Destiche has to not only process all the various theories people float about who he really is, he also needs to make decisions on how to engage with all these people who are complete strangers to him. With no knowledge of Nazis or even the nature of World War II, Gabriel doesn’t know the danger he’s in until he’s already stepped into the middle of one bad situation after another. This can be a big dose for an audience to swallow, but Destiche helps you believe in Gabriel’s bewildered but trusting nature, and has you hoping no one takes advantage of him in a way he can’t bounce back from.
“What did you mean by ‘the greater truth’?”

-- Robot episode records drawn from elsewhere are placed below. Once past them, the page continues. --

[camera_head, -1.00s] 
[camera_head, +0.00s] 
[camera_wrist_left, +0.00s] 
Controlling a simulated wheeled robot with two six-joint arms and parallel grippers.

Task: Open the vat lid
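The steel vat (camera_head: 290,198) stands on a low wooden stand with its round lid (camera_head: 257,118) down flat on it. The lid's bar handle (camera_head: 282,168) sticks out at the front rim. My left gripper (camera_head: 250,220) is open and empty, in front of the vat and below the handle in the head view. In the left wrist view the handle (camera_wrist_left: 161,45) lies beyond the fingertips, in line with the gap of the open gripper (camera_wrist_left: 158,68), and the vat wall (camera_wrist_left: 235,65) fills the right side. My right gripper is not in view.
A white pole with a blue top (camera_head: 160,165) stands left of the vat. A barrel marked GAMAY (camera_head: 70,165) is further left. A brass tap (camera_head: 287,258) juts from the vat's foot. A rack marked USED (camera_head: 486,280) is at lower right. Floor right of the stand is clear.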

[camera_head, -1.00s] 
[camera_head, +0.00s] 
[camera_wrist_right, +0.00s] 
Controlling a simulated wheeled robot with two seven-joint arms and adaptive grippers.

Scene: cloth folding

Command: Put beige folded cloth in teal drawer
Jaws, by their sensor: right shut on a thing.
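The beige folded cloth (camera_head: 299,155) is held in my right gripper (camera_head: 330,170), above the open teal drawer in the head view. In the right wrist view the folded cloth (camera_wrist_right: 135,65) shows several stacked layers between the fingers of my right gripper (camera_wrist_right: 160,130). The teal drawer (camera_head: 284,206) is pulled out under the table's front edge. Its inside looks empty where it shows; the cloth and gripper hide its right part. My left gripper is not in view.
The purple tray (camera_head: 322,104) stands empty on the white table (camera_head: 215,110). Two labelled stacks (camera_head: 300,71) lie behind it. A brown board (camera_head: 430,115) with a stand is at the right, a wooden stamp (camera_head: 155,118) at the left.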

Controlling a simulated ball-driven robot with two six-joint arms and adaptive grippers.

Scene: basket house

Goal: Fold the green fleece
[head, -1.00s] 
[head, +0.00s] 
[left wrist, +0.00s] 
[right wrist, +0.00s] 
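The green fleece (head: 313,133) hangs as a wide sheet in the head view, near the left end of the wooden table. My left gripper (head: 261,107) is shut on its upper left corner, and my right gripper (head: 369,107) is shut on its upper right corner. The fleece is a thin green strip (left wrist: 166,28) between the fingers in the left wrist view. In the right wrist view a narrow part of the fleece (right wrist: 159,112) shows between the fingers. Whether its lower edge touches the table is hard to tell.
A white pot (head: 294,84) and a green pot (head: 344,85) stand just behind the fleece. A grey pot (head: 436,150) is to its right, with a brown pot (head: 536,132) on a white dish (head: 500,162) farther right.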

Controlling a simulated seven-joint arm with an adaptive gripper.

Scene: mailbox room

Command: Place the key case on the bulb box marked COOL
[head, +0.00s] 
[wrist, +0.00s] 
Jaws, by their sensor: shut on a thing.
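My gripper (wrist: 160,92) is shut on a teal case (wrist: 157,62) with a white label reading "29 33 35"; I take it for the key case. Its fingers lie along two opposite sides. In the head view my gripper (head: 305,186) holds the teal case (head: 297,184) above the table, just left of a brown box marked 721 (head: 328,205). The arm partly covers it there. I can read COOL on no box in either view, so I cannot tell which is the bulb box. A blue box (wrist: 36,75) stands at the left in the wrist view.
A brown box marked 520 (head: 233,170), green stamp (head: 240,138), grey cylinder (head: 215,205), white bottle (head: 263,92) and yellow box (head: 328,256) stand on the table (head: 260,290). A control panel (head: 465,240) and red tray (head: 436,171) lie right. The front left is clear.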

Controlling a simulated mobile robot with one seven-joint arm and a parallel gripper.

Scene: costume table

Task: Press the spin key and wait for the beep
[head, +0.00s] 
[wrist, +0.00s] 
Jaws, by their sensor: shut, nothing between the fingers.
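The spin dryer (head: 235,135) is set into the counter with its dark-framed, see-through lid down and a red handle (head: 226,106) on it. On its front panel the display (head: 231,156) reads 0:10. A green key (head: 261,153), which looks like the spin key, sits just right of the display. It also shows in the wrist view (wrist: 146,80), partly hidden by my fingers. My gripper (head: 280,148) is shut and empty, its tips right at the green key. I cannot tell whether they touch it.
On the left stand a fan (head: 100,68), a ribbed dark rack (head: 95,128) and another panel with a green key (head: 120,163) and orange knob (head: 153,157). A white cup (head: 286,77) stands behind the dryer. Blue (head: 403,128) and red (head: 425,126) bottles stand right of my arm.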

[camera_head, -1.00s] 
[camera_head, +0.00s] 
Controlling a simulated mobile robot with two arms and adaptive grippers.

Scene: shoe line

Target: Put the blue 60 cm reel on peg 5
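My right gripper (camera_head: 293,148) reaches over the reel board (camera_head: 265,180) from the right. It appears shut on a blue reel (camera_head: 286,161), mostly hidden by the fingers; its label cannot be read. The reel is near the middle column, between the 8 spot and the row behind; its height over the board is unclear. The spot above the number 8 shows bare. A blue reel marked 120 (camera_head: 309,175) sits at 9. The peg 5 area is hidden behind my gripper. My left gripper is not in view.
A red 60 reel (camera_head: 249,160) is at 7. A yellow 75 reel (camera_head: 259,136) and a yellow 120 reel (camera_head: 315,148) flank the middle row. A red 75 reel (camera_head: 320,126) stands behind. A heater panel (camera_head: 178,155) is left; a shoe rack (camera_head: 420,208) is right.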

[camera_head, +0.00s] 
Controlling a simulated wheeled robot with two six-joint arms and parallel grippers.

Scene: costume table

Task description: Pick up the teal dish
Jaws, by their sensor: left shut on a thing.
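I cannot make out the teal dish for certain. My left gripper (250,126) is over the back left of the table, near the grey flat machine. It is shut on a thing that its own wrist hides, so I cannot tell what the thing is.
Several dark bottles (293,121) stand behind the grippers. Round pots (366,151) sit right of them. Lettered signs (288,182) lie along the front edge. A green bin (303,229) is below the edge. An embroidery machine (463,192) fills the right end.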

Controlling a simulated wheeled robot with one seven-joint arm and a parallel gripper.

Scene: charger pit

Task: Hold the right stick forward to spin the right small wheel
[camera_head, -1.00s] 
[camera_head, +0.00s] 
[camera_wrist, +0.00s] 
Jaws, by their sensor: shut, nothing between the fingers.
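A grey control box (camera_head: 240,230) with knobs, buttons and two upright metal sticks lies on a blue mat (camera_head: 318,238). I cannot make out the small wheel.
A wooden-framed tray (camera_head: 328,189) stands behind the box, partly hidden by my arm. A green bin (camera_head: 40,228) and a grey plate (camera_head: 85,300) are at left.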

“You ask me this before breakfast?”
The role of Gabriel also requires the actor to good-naturedly submit to, well, for lack of a better term, submit to being treated like a big old slab of beefcake. Gabriel is described at one point in the play as being “uncommon good looking, like a painting out of church.” (Basically, if something that pretty comes out of the ocean, you don’t throw it back, you bring it home.) Destiche spends nearly all of act one naked with a comforter wrapped around his waist, both in and out of bed. In a moment of unintentional comedy the night I attended, at the top of act two, lights were just coming up on Gabriel getting dressed in a full white and cream-colored outfit, and an audience member said with disappointment, “Oh, he’s got clothes on.” (Dear Audience Member, while I sympathize with your sentiment, you’re not at home watching TV. The rest of us, including the actors, can hear you.)
If you’re looking for a solid old-fashioned war story with a modern edge, Walking Shadow has you covered with Gabriel.